You might notice that I sounded a bit angry in that last paragraph. I have to say that it’s quite frustrating to see so much resistance to the test driven model of development. It’s proven to work in lots of projects. Sure, writing tests can often take much longer than fixing the bug (it took me about twice as long to get the initial unit tests working for the download manager back-end than it did to do the rewrite), but the amount of time it saves you down the line is immeasurable. The sooner people realize this, the better off our entire codebase will be. Yeah, I’ve been making the problem worse by getting more and more strict about the test requirement. However, it’s the right thing to do.

Reflecting on this has brought up at least one issue. How do we require tests without scaring contributors away? I rather like how bsmedberg asked me to add a test for nsIMutableArray the other day on irc by suggesting that if I depended on a behavior, I add a test for that behavior. This doesn’t really work in my submodule though since the tests are required for the code to land. It’s an issue that should probably be looked into.

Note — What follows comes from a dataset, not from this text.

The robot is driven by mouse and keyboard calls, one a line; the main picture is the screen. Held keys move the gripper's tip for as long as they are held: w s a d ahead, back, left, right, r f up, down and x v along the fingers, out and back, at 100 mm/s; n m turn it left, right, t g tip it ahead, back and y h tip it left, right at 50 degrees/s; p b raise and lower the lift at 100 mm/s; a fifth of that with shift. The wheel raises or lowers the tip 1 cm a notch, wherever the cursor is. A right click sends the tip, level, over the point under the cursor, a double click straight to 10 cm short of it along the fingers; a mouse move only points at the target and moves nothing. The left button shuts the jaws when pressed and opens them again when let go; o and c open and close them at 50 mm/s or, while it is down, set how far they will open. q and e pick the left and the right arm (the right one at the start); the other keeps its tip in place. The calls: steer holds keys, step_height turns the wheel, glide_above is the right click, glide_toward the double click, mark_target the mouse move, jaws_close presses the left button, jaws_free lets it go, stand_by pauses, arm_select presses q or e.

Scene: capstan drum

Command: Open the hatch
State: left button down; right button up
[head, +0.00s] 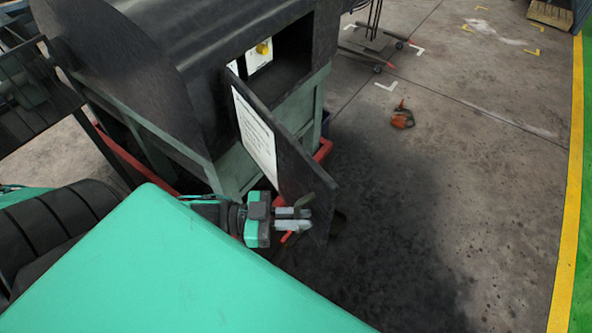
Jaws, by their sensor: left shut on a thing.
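The hatch (291,165) is a dark flat panel with a white printed sheet on its inner face. It stands swung out from the dark capstan drum housing (178,52), and a dark opening (290,62) shows behind it. Inside the opening are a pale panel and a small yellow part. My left gripper (300,219) is at the lower free edge of the hatch, its fingers shut on the hatch. The exact contact is partly hidden. My right gripper is not in view.
The housing sits on a grey-green frame (232,170) with red parts near the floor. An orange object (402,117) lies on the floor to the right. A wheeled stand (372,40) is at the back.

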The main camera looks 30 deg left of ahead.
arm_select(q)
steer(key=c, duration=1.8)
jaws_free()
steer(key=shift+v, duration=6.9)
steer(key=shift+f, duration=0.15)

EDIT: I didn’t post this last night because in the back of my mind I knew my tone was too harsh, so I slept on it. After waking up, fixing it, and reading a particular post on planet, I see that I was in fact correct about there being frustrations with contributors. It’s unfortunate, and I don’t really know how to fix the problem yet.

I figure I should spruce this negative entry up by citing two cases where random outside contributors came through with great tests without hesitation – bug 333848 by Lev Serebryakov, and bug 403068 by John Zhang from Aptana.